Chickweed is good for foraging hens, but we can eat it too. And a blanket of this spreading weed around the base of tomatoes can help to reduce soil moisture evaporation.
This good ground cover plant can also reduce competition from other weeds – and you can eat it long before the nutrients are required for fruiting, mature tomato plants.
Finally, purslane is another edible weed that could be good for creating ground cover around tomato plants. It could be particularly beneficial in areas with lower rainfall, or where water is scarce.
Examples of Tomato Polycultures To Consider
One thing to remember when creating your polycultures and companion planting schemes is that while all of the above plants may work well with tomatoes, they may not all work well with one another.
There are so many different elements to consider. It can be difficult, when new to companion planting, to come up with schemes that will work.
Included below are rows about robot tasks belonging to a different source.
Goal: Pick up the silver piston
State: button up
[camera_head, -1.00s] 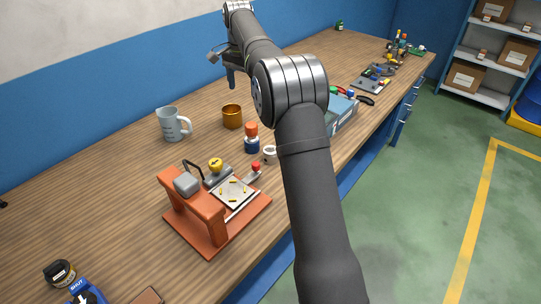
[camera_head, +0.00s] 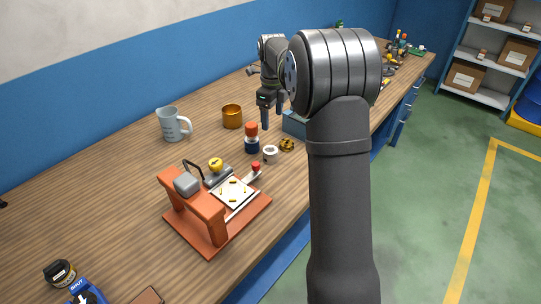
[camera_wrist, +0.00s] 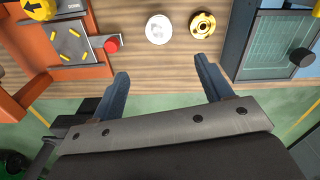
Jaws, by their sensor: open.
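A small round whitish-silver piece (camera_head: 270,154), which looks like the silver piston, stands on the wooden bench just right of the orange press. From above in the wrist view, the silver piston (camera_wrist: 158,29) shows a pale round top, ahead of and between my fingertips. My gripper (camera_wrist: 162,70) is open and empty, with its two fingers spread wide. In the head view my gripper (camera_head: 271,122) hangs above the bench behind the piston, apart from it.
A brass ring-like part (camera_head: 287,145) sits close right of the piston. An orange-capped bottle (camera_head: 251,138) stands close left, with the orange press (camera_head: 208,216) nearer. A blue-grey case (camera_head: 295,124) is behind. The bench's front edge is close by.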

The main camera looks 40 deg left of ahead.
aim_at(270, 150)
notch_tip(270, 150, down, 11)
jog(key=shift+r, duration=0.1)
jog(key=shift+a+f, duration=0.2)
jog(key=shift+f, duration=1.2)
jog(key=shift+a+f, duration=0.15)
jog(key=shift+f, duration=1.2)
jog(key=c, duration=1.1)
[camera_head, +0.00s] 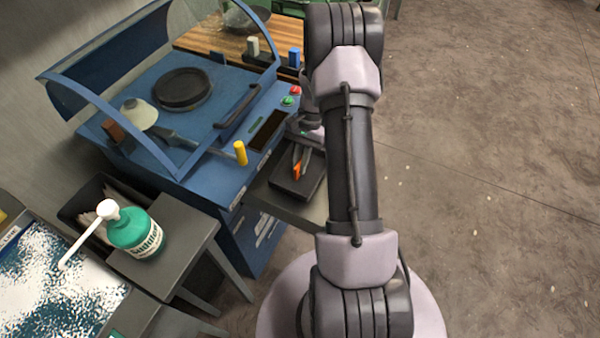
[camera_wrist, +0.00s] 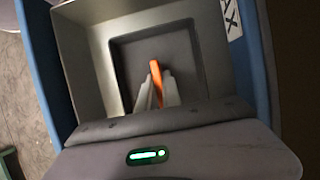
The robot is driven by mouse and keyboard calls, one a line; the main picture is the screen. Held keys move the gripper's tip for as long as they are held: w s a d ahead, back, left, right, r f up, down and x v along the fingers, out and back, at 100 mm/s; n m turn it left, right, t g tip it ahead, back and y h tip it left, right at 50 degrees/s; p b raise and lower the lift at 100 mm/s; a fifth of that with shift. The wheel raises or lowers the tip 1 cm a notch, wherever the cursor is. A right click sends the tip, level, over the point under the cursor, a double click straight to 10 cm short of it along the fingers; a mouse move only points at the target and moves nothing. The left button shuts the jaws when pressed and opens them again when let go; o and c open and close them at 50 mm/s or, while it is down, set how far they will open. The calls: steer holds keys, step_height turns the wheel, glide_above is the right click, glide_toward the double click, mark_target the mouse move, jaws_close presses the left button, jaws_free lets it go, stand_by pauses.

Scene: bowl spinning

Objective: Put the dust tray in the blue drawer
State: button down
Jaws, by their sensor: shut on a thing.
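The dust tray (camera_head: 284,187) is a dark, shallow, square tray with an orange upright part (camera_head: 297,172), seen right of the blue machine. My gripper (camera_head: 300,162) reaches down over it, its two pale fingers shut on the orange part. In the wrist view my gripper (camera_wrist: 157,90) shows the same hold, with the dark tray (camera_wrist: 125,65) behind the fingers. Around the tray is the grey inside of the open drawer (camera_wrist: 85,50), edged in blue. I cannot tell whether the tray touches the drawer's floor. My gripper hides the tray's near part.
The blue machine (camera_head: 150,85) has a clear curved hood, a dark round plate and a yellow knob (camera_head: 240,152). A green pump bottle (camera_head: 135,236) stands on a grey side table at the lower left. The floor on the right is clear.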

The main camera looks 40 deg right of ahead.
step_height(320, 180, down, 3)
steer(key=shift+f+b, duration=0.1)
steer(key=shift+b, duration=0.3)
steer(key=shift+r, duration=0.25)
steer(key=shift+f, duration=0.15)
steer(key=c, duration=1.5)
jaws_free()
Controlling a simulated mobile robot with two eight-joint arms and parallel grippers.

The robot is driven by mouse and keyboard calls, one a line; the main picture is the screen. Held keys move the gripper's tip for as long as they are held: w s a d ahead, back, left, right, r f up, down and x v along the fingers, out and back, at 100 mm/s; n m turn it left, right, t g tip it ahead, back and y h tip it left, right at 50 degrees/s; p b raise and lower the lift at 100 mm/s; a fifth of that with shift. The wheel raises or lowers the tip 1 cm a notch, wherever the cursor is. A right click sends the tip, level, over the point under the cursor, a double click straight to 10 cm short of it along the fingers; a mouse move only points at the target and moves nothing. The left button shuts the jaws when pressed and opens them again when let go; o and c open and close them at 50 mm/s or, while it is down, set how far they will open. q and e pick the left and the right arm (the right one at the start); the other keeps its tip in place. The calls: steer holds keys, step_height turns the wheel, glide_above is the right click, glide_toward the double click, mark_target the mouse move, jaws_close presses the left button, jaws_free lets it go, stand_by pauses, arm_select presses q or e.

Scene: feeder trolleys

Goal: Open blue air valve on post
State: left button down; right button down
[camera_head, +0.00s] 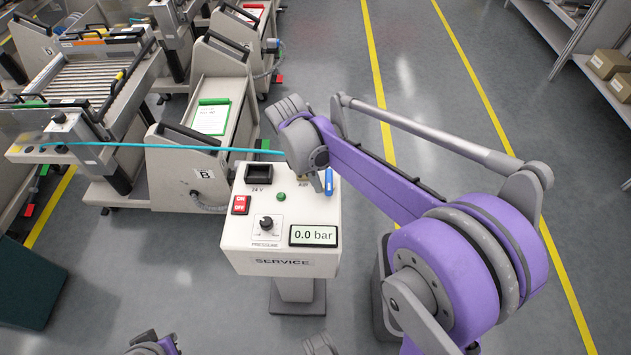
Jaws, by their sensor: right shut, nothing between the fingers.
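The service post (235,243) is a white box on a grey column in the middle of the head view. The blue air valve (329,182) is a small blue handle near the top right of its face, pointing along the picture's vertical. My right gripper (316,184) is over the post's top right, just left of the blue handle. It is shut and empty; its fingers are small and partly hidden by my wrist, so I cannot tell whether they touch the handle. The pressure display (313,235) reads 0.0 bar.
A blue hose (150,147) runs from the left trolley (60,130) towards the post's top. The post also has a black socket (259,175), a red ON/OFF switch (240,205) and a pressure knob (266,224). Trolley B (170,170) stands close at left. Floor on the right is clear.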

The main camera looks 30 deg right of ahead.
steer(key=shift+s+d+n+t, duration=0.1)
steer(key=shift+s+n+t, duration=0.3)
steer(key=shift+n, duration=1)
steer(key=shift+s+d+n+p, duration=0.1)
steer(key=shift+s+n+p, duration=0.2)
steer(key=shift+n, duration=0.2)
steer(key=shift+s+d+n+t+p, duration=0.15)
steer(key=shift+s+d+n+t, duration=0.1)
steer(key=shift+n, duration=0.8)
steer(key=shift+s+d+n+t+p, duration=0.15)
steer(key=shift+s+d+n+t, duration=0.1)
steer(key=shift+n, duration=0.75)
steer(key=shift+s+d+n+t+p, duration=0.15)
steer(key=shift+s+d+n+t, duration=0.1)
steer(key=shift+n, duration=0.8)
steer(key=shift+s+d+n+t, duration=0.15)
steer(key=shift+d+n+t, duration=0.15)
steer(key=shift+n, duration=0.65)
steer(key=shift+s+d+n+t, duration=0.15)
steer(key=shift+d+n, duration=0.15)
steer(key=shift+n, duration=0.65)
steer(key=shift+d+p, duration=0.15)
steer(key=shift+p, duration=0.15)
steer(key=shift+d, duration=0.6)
To help you begin to formulate your own companion planting plan, here are a few companion planting schemes that others have used. Perhaps one of these ideas will be the right mix for where you live?
A Tomato Ring – With Beans, Cucumbers, basil, lettuce and nasturtiums
Companion Planting for Tomatoes @ insteading.com.
Tomatoes, Borage and Squash
A Companion Planting Trio @ thespruce.com.
Tomatoes, Runner Beans, Butternut Squash, Basil, Marigolds, Cornflower, Self-Seeded native Plants
Permaculture Design: Vegetable & Herb Guilds @ permaculture.co.uk.
Tomato, Garlic, Basil, Parsley, Oregano, Nasturtium, Borage, Asparagus
Guilds for the Small Scale Home Garden @ permaculturenews.org
Tomato, Asparagus, Onions, Carrots, Basil, Dandelions
Tomato Guild @ rubberdragon.com
Tomatoes, Carrots, Onions, Basil, Marigolds, Calendula, Parsley
Tomato Guild @ thegardenladyofga.wordpress.com
These are just a few examples of the polycultures you can create around tomato plants with companion planting. But why not try some experimentation. See what works best where you live?